The authors propose a method for obtaining resource-efficient neural networks. This method allows to specify a constraint, such as respecting a neuron budget. The method is inspired by the Method of Auxiliary Coordinates (see my other post on that paper).

Neural network pruning as an optimization problem

The authors study 3 pruning costs: C(w) = ||w||_p where p ∈ [0, 1, 2]. These costs are used with 2 different approaches: the constraint form and the penalty form.

Constraint form

\(w\) are the trainable weights of the network, and \(\theta\) is a set of trainable parameters where each parameter is associated with one in \(w\).

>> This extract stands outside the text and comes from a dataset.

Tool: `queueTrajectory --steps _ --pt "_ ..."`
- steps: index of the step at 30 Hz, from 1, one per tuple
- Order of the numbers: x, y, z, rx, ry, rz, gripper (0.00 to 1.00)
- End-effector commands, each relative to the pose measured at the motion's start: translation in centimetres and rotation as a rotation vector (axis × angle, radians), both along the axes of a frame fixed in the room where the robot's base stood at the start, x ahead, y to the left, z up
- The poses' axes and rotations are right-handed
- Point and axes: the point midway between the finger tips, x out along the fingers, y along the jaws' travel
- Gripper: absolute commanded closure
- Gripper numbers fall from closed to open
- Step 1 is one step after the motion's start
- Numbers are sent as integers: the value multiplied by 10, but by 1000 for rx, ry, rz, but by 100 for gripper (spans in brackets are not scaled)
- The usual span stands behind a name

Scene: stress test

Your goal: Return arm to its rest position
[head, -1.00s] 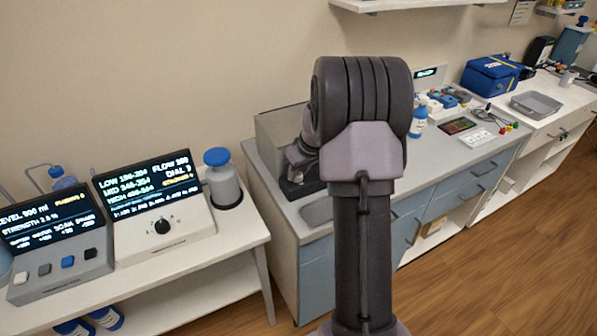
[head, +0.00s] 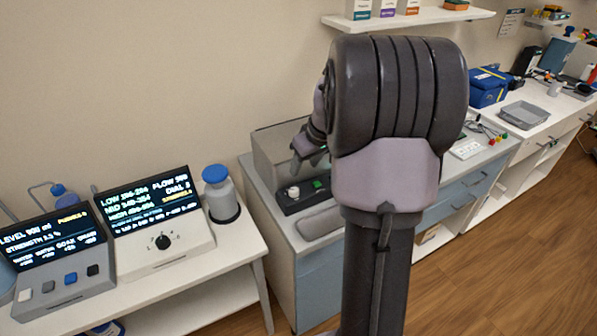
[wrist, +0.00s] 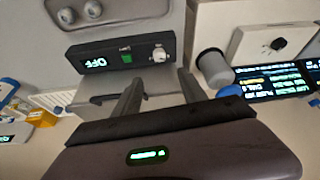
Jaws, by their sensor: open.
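My gripper (head: 309,158) shows in the head view beyond my large dark arm joint, above the black control box on the counter. In the wrist view my gripper (wrist: 158,88) has its two grey fingers apart with nothing between them. The black control box (head: 305,197) has a white knob and a green button. In the wrist view the control box (wrist: 120,56) shows a display reading OFF. My arm hides part of the counter.
Two consoles with screens (head: 150,221) and a grey bottle with a blue cap (head: 220,195) stand on the left table. A shelf (head: 445,18) hangs above. A blue bag (head: 489,87) and grey tray (head: 526,115) sit farther right.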

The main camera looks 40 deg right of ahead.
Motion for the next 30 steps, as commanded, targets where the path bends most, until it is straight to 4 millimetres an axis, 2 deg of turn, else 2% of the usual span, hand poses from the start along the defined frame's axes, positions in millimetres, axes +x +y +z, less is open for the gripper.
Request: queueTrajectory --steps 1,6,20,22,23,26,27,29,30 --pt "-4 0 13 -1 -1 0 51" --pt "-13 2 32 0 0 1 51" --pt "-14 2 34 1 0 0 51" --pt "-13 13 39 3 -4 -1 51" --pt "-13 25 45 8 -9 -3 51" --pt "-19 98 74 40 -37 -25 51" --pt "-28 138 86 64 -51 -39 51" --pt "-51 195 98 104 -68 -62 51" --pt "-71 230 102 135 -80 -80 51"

\(w\) is trained to lower the cross entropy loss
\(\theta\) is optimized to respect the pruning constraint
\(w, \theta\) are optimized to be equal

Alterning optimization is used. There is a Learning step and a Compression step. In the learning step, we minimize the following:

\[L(w) + \frac{\mu}{2} |w - \theta|^2\]

We will drive \(\mu \to \infty\). In the compression step, we minimize

||w - \theta||^2 s.t. C(\theta) < \kappa.

In practice, the Compression step is done algorithmically by keeping the top-\(\kappa\) weights in \(\theta\) and zeroing-out the rest (remember that only \(\theta\) is changed here, not \(w\)). See paper for all the crunchy details, formulas, theorems and proofs.

Penalty form

The penalty form is very similar and is proved to be equivalent. The Learning step is the same, and the Compression step replaces the constraint with a term to minimize.

Global vs. Local sparsity

With this method, it is possible to find networks respecting a budget with different compression ratios for each layer, and so naturally.

Results

Results are pretty good

Reproducing the results

Good luck.